- AIM OF THE EXERCISE: Nothing should be output except the lines from the one containing "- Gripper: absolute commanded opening" through the one containing "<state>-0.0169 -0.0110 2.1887", both ends included, each repeated exactly.

(Items from a dataset)
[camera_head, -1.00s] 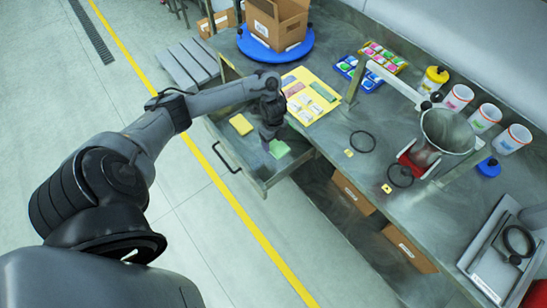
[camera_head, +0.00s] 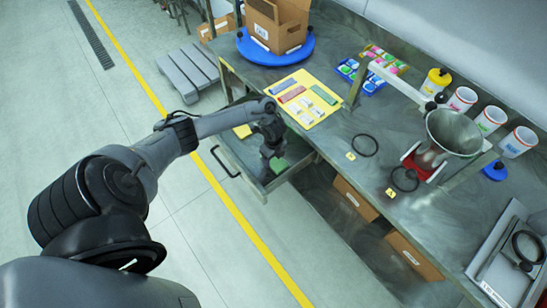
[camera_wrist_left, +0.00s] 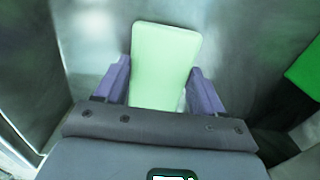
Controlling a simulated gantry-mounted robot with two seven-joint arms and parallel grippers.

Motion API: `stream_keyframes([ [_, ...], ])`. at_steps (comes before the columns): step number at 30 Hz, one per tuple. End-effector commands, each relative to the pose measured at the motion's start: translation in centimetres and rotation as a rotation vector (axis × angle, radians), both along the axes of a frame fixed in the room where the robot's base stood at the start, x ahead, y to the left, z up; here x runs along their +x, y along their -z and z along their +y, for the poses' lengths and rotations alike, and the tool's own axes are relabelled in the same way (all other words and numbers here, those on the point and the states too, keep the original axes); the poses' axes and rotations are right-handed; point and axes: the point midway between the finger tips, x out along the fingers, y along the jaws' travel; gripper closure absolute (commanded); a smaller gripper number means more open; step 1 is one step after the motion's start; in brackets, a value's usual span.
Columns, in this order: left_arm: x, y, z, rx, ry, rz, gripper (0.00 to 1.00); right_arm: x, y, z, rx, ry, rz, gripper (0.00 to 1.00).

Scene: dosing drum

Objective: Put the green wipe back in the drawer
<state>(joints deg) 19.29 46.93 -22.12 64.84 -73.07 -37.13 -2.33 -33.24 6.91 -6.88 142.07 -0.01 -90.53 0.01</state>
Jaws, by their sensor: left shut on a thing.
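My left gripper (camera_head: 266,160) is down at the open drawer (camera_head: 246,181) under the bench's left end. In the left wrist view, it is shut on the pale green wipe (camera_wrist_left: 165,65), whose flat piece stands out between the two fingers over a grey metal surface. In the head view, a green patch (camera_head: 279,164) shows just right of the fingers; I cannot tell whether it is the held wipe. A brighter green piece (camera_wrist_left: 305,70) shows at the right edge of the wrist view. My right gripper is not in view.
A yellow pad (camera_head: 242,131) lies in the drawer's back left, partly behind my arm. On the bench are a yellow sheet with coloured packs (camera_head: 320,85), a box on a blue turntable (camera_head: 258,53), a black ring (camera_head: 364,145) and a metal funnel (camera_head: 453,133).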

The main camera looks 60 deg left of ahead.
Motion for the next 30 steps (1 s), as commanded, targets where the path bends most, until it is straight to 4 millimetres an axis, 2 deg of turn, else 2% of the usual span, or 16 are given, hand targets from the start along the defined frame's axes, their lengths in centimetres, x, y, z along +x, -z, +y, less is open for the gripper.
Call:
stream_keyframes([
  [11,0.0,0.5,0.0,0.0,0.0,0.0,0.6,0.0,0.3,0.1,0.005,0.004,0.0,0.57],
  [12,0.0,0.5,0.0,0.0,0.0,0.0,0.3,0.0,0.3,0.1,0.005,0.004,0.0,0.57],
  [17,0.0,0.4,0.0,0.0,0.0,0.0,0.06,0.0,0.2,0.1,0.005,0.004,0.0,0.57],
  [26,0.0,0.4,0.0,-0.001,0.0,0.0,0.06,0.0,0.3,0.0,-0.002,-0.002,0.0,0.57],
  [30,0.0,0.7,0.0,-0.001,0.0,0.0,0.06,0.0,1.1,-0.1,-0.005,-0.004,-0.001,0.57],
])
* * *
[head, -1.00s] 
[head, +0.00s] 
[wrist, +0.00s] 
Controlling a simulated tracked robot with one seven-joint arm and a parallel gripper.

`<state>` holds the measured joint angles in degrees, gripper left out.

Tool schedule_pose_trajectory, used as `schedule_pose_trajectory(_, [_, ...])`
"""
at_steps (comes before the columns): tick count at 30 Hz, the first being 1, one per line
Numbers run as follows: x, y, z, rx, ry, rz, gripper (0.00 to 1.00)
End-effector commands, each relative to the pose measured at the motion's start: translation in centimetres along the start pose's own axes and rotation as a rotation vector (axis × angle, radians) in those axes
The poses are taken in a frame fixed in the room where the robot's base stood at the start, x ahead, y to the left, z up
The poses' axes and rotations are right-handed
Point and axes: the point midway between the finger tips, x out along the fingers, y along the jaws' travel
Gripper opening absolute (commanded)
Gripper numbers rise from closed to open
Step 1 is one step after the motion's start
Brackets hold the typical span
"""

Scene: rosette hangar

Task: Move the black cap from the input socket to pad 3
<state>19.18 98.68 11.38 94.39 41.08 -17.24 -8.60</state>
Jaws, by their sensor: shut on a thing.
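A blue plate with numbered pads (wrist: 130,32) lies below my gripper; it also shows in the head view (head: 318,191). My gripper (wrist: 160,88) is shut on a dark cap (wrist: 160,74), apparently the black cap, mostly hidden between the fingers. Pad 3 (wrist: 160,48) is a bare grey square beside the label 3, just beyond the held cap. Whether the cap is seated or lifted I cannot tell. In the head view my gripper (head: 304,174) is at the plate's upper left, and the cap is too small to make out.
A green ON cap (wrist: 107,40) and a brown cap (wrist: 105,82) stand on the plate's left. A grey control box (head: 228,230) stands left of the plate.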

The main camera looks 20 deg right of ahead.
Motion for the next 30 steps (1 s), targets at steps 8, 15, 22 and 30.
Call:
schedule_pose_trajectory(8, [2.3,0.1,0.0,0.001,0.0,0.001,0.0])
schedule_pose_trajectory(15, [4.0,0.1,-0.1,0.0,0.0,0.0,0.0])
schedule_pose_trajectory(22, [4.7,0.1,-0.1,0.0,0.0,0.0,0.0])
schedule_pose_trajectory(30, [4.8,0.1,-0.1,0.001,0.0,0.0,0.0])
...
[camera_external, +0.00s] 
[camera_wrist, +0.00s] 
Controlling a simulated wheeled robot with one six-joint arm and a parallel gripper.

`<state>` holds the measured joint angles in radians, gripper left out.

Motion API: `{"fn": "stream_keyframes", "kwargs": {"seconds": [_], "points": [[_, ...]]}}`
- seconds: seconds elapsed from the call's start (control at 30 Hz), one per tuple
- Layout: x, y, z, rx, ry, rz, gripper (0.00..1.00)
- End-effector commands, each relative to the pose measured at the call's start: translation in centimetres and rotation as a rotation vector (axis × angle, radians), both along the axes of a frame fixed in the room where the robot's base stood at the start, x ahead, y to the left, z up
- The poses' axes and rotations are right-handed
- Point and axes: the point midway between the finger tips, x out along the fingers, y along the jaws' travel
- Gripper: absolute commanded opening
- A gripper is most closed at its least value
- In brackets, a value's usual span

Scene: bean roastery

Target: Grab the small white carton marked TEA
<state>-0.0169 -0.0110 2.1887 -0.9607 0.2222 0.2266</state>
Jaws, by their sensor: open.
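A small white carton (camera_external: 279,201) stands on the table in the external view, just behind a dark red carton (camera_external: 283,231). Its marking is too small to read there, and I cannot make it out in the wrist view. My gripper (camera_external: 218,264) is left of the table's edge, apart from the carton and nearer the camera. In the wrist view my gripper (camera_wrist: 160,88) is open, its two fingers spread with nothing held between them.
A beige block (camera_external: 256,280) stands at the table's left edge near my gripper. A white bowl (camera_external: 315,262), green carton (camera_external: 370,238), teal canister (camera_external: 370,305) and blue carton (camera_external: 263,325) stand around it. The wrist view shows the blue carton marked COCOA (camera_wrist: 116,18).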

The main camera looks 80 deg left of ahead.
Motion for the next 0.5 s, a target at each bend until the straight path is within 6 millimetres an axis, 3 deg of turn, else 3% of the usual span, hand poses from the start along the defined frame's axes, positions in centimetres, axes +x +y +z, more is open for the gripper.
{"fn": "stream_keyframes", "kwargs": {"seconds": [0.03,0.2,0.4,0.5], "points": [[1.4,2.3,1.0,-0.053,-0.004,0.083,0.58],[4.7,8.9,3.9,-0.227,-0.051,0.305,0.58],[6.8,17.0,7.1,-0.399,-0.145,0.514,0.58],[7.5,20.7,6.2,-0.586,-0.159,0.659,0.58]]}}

- OUTPUT:
- Gripper: absolute commanded opening
- A gripper is most closed at its least value
- In brackets, a value's usual span

Scene: bean roastery

Target: Grab the small white carton marked TEA
<state>-0.0169 -0.0110 2.1887 -0.9607 0.2222 0.2266</state>

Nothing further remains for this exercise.